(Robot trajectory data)
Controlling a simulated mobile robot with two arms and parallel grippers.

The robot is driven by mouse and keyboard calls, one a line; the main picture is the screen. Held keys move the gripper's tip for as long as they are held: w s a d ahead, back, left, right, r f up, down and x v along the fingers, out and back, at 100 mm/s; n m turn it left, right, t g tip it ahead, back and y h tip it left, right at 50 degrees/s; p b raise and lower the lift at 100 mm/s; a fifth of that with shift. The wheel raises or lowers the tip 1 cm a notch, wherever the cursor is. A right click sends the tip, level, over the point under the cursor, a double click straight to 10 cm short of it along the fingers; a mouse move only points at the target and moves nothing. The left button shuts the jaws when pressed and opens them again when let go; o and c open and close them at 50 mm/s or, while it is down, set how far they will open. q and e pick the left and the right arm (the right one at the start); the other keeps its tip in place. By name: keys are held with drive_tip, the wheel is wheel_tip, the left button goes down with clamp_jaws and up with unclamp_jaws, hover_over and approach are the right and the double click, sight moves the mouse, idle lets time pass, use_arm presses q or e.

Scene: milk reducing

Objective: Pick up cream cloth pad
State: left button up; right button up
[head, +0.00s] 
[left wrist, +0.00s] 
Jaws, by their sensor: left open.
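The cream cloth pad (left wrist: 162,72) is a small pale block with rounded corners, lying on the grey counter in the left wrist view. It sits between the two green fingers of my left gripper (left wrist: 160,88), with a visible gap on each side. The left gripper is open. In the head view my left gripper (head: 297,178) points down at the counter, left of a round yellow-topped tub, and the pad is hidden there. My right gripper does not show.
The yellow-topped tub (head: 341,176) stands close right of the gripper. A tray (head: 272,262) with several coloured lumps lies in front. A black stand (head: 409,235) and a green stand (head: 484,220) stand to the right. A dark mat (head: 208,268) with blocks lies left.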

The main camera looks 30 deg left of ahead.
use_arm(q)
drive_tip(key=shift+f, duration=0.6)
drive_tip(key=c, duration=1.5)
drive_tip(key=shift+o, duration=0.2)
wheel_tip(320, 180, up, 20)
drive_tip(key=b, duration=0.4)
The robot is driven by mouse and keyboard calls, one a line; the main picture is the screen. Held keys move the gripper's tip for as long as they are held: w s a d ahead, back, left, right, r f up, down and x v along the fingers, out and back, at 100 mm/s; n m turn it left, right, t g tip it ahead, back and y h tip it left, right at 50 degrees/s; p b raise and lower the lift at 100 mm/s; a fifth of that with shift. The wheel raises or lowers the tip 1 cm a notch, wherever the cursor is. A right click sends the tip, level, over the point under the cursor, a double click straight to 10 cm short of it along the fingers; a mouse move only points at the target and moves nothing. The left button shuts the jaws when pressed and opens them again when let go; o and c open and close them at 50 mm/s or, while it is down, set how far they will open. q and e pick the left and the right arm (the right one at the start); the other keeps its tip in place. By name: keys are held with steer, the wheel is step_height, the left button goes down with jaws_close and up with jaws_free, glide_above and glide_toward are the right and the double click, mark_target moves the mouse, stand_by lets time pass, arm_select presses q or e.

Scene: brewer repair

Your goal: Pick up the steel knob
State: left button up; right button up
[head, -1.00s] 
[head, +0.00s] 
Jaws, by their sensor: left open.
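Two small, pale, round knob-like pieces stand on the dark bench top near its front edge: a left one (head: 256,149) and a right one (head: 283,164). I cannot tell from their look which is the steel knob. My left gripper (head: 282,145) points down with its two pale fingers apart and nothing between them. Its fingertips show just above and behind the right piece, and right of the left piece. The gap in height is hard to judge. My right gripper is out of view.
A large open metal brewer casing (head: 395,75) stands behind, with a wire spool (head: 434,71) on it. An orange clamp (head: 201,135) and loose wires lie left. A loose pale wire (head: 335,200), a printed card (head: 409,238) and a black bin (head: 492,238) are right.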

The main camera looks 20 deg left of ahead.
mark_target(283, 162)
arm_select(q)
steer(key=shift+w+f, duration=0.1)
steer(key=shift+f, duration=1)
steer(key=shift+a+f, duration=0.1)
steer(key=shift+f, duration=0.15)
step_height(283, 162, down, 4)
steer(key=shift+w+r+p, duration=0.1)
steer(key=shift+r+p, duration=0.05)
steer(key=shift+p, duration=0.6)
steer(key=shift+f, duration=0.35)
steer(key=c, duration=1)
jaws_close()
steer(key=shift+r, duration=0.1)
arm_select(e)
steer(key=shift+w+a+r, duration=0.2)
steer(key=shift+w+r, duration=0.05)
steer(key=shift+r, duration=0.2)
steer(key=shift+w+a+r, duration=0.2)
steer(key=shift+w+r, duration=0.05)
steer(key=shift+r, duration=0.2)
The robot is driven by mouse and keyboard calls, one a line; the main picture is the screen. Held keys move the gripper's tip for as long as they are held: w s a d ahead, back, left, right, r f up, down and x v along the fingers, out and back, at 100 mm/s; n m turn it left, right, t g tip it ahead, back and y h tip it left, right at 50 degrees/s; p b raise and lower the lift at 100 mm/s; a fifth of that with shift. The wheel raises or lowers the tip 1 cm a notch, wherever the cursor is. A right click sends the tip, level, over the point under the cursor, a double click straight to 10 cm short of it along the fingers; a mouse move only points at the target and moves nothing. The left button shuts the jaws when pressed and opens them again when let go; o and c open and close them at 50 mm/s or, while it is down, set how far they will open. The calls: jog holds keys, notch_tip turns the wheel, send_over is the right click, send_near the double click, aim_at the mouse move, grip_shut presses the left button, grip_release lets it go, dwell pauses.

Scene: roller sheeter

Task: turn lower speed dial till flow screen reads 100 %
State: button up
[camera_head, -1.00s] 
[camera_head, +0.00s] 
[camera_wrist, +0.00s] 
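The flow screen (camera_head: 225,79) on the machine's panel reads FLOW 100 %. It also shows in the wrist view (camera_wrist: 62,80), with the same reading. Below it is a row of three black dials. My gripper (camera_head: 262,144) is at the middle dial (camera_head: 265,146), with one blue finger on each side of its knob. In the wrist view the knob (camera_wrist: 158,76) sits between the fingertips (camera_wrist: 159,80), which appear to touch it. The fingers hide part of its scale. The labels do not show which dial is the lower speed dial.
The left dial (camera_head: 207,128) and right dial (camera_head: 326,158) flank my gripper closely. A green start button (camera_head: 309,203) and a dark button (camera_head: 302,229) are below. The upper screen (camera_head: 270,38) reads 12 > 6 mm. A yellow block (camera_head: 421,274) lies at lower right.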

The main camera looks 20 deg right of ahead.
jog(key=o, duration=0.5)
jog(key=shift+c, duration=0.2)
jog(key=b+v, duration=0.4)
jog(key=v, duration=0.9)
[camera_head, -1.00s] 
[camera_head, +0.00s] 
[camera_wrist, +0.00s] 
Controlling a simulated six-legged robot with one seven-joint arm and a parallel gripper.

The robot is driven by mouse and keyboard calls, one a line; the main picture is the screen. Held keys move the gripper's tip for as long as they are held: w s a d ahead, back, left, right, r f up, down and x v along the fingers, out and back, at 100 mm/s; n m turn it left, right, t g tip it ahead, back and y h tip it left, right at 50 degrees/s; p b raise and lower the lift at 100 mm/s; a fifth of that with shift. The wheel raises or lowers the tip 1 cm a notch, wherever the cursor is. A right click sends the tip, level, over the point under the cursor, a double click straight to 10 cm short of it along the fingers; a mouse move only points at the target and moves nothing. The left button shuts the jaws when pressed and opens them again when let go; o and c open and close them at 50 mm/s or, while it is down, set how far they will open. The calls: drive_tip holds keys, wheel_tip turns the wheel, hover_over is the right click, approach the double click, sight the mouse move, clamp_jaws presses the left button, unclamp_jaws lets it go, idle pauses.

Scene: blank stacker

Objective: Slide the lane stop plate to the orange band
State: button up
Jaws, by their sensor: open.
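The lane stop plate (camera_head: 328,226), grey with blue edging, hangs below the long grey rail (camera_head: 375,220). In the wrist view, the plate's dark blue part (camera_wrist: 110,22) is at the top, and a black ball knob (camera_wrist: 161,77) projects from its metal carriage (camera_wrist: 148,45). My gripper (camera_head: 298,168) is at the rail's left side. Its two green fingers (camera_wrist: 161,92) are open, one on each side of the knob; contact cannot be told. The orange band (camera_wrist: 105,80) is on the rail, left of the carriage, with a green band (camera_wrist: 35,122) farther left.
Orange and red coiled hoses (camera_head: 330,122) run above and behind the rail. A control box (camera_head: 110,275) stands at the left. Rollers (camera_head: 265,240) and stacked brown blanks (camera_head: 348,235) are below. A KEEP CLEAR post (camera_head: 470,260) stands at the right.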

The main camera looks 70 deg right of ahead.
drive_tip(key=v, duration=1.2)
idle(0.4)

Problem: With both ends included, please retype exactly the lines from the line containing "Jaws, by their sensor: open." to the final line of the data.

Solution:
Jaws, by their sensor: open.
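The lane stop plate (camera_head: 328,226), grey with blue edging, hangs below the long grey rail (camera_head: 375,220). In the wrist view, the plate's dark blue part (camera_wrist: 110,22) is at the top, and a black ball knob (camera_wrist: 161,77) projects from its metal carriage (camera_wrist: 148,45). My gripper (camera_head: 298,168) is at the rail's left side. Its two green fingers (camera_wrist: 161,92) are open, one on each side of the knob; contact cannot be told. The orange band (camera_wrist: 105,80) is on the rail, left of the carriage, with a green band (camera_wrist: 35,122) farther left.
Orange and red coiled hoses (camera_head: 330,122) run above and behind the rail. A control box (camera_head: 110,275) stands at the left. Rollers (camera_head: 265,240) and stacked brown blanks (camera_head: 348,235) are below. A KEEP CLEAR post (camera_head: 470,260) stands at the right.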

The main camera looks 70 deg right of ahead.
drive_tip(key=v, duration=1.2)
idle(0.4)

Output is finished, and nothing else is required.